## Start Supplied information

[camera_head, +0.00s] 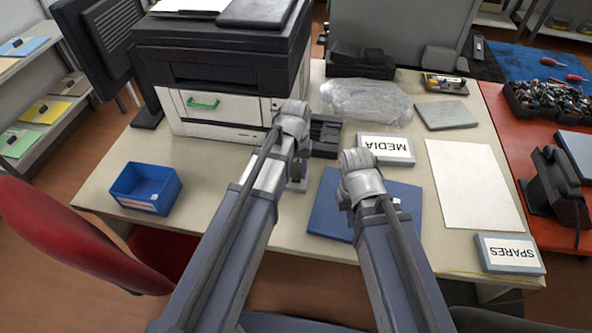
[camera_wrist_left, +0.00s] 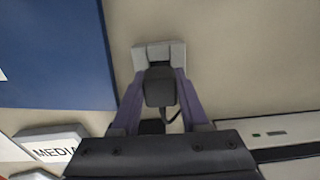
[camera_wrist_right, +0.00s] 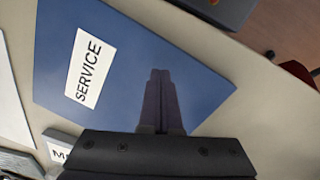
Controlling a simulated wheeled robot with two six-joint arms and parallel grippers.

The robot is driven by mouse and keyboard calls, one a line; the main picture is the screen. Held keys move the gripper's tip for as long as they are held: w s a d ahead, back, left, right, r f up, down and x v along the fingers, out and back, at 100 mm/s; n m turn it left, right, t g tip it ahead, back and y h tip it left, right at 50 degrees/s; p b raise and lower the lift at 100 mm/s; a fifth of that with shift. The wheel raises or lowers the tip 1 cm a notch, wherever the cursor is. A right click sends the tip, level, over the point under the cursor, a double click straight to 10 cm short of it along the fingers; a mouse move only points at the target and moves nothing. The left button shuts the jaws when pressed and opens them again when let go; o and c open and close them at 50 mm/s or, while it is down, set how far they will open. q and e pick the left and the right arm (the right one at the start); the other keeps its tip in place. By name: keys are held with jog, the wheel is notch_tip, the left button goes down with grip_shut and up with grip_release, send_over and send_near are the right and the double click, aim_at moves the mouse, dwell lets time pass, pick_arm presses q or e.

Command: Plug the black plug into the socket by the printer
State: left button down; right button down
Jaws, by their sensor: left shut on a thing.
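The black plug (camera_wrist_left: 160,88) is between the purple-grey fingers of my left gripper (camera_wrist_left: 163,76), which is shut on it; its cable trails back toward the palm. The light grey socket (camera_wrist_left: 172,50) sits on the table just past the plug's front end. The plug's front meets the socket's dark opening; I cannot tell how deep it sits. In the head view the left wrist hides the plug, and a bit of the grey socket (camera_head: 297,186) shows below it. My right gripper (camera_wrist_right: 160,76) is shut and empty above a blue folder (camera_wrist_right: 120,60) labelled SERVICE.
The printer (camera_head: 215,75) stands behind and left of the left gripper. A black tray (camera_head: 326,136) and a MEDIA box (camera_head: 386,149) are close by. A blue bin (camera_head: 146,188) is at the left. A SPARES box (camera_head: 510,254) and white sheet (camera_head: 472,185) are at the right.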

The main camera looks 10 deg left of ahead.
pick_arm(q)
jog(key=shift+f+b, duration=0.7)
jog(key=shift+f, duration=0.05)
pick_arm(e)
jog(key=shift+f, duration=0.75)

## End Supplied information
## Start Supplied information

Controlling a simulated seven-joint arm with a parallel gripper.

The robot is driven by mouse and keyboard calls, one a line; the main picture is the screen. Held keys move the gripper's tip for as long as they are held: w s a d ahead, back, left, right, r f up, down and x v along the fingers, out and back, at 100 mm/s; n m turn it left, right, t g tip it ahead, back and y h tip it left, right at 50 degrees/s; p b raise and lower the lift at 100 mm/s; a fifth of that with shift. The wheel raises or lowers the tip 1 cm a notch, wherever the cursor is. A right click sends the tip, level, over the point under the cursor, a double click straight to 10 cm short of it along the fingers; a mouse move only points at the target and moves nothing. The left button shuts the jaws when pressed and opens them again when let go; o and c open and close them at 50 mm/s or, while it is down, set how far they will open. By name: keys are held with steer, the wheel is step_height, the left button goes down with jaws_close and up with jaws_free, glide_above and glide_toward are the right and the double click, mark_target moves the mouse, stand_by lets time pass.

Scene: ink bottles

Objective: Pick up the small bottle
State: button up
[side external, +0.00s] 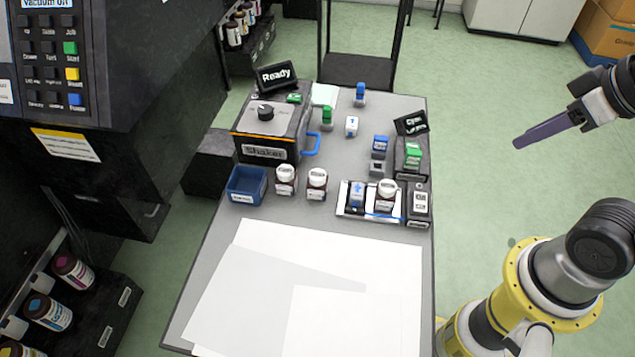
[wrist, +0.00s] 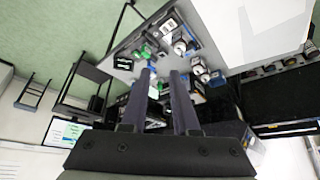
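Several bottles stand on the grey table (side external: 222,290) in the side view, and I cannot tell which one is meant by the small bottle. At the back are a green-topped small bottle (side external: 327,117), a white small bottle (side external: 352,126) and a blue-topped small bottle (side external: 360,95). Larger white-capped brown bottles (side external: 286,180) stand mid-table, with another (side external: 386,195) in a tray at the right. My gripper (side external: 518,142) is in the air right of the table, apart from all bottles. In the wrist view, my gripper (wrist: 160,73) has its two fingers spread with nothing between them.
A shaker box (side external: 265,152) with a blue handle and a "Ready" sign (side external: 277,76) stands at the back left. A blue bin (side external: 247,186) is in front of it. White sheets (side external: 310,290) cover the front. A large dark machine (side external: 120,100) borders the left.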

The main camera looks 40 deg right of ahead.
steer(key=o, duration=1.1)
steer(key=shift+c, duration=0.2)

## End Supplied information

* Aim of the task *
Return exactly the lines from the one with "Scene: ink bottles" to the one with "[side external, +0.00s]", both ends kept, and only those. Images are left out.

* Problem solution *
Scene: ink bottles

Objective: Pick up the small bottle
State: button up
[side external, +0.00s] 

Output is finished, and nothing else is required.